* **YOUR OBJECTIVE**
Show all lines that include the string "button"; copy each one.

* **DATA SHOWN**

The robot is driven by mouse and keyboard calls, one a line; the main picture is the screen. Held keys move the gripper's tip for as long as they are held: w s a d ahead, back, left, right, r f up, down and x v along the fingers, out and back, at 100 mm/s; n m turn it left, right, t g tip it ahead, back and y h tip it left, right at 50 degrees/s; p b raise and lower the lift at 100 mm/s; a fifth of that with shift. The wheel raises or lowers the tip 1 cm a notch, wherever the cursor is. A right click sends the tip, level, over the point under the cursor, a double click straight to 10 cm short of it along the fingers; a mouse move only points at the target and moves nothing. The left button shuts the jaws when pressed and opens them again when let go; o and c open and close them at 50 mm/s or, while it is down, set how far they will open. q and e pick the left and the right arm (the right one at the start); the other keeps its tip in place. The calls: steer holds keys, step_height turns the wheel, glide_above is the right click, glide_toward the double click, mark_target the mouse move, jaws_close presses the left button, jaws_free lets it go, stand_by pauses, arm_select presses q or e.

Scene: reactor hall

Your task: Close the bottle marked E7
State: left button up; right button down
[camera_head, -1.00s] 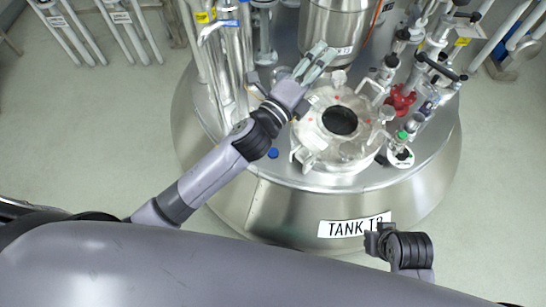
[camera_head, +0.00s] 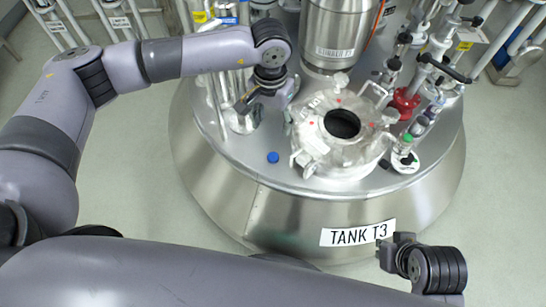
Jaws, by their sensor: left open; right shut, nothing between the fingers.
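A small blue cap (camera_head: 273,157) lies on the steel tank top (camera_head: 232,160), left of the round glass hatch. A slim bottle with a green top (camera_head: 406,142) stands at the right on a white round label. I cannot read E7 on anything, so I cannot tell which bottle carries that mark. My left gripper (camera_head: 262,102) is open and points down over the left part of the tank top, above and left of the blue cap. It hides part of what is beneath it. My right gripper (camera_head: 383,256) is shut and empty, low in front of the tank, beside the TANK T3 sign.
The clear hatch (camera_head: 336,165) with a dark round opening fills the middle of the tank top. A steel cylinder (camera_head: 340,35) stands behind it. Pipes and a red valve (camera_head: 404,102) crowd the right side, and vertical pipes (camera_head: 217,90) the left.

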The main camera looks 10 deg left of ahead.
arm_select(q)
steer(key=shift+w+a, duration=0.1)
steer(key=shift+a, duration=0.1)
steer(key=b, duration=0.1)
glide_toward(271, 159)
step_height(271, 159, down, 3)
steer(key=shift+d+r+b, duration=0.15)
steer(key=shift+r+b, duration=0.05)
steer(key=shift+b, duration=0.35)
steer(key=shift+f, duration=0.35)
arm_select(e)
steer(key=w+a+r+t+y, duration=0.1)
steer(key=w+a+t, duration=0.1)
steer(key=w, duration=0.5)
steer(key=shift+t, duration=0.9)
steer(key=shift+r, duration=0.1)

* **CORRECT OUTPUT**
The robot is driven by mouse and keyboard calls, one a line; the main picture is the screen. Held keys move the gripper's tip for as long as they are held: w s a d ahead, back, left, right, r f up, down and x v along the fingers, out and back, at 100 mm/s; n m turn it left, right, t g tip it ahead, back and y h tip it left, right at 50 degrees/s; p b raise and lower the lift at 100 mm/s; a fifth of that with shift. The wheel raises or lowers the tip 1 cm a notch, wherever the cursor is. A right click sends the tip, level, over the point under the cursor, a double click straight to 10 cm short of it along the fingers; a mouse move only points at the target and moves nothing. The left button shuts the jaws when pressed and opens them again when let go; o and c open and close them at 50 mm/s or, while it is down, set how far they will open. q and e pick the left and the right arm (the right one at the start); the other keeps its tip in place. The calls: steer holds keys, step_height turns the wheel, glide_above is the right click, glide_toward the double click, mark_target the mouse move, jaws_close presses the left button, jaws_free lets it go, stand_by pauses, arm_select presses q or e.
State: left button up; right button down

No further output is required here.